» **THE REQUEST**: Reproduce all the lines below exactly and omit the images.

» **INFORMATION SUPPLIED**:
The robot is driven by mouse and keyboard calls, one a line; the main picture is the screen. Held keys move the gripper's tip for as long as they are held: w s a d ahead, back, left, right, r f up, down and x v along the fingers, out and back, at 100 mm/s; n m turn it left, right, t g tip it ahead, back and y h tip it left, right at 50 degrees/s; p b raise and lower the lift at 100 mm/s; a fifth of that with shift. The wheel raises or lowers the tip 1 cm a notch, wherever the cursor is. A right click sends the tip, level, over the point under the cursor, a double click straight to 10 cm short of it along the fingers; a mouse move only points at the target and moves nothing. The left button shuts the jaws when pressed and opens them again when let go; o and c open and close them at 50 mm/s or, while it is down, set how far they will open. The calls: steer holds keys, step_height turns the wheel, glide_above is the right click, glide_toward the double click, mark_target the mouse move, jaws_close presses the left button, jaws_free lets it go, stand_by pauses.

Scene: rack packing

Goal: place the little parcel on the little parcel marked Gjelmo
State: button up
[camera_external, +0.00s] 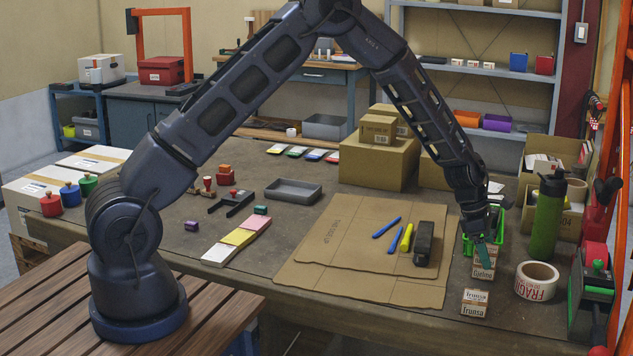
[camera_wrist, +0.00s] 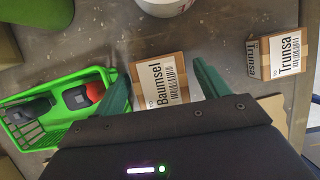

» **SOLUTION**:
The robot is driven by mouse and keyboard calls, one a line; the main picture is the screen. Held keys move the gripper's tip for as long as they are held: w s a d ahead, back, left, right, r f up, down and x v along the fingers, out and back, at 100 mm/s; n m turn it left, right, t g tip it ahead, back and y h tip it left, right at 50 degrees/s; p b raise and lower the lift at 100 mm/s; a fifth of that with shift. The wheel raises or lowers the tip 1 cm a notch, wherever the cursor is. A right click sends the tip, level, over the point under the cursor, a double click straight to 10 cm short of it along the fingers; a mouse move only points at the target and moves nothing. The left button shuts the jaws when pressed and opens them again when let go; o and c open and close them at 50 mm/s or, while it is down, set how far they will open. The calls: steer holds keys, step_height turns the wheel, glide_above is the right click, glide_toward the double click, mark_target the mouse move, jaws_close presses the left button, jaws_free lets it go, stand_by pauses.

Scene: rack packing

Goal: place the little parcel on the little parcel marked Gjelmo
State: button up
[camera_external, +0.00s] 
[camera_wrist, +0.00s] 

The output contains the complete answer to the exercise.